Aim of the exercise: Both end lines count: copy exactly from the line that contains "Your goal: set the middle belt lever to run" to the line that contains "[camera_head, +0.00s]", and only those lines.

Provided data:
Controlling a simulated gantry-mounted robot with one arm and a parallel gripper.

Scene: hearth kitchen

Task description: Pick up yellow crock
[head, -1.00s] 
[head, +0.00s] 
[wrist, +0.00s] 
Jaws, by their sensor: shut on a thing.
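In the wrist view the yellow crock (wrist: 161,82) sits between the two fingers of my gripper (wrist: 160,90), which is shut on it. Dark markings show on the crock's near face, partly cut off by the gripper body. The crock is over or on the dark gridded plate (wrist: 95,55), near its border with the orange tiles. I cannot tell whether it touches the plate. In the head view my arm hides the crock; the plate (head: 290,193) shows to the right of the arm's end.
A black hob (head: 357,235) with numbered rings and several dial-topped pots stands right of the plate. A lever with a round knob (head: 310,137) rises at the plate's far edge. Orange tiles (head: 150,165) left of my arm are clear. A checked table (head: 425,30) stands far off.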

==

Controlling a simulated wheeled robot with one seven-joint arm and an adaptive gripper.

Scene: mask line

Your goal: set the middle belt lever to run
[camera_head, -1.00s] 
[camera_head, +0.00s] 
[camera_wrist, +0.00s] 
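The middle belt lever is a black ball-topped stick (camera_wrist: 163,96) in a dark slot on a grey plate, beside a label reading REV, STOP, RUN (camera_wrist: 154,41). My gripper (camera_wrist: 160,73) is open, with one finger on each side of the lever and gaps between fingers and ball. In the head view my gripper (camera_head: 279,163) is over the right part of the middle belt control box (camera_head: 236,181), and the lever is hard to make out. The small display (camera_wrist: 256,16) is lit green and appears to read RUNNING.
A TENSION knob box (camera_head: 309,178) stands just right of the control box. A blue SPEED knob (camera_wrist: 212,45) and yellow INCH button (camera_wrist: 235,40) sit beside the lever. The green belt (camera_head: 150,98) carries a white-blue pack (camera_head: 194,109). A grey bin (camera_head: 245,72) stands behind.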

==

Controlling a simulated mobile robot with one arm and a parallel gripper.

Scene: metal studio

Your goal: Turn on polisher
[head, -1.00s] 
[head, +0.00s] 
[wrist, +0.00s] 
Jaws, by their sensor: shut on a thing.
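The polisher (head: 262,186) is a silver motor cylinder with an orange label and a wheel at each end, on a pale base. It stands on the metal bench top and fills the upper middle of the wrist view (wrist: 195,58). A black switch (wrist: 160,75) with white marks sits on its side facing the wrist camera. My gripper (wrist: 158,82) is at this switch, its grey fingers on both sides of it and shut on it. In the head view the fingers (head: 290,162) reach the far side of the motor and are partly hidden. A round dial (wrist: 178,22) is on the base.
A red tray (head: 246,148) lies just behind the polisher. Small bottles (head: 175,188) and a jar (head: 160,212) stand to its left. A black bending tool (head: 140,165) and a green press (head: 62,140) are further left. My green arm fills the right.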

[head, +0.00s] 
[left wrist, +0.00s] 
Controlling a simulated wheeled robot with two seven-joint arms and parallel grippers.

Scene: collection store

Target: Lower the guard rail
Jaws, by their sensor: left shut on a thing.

Complete response:
Your goal: set the middle belt lever to run
[camera_head, -1.00s] 
[camera_head, +0.00s] 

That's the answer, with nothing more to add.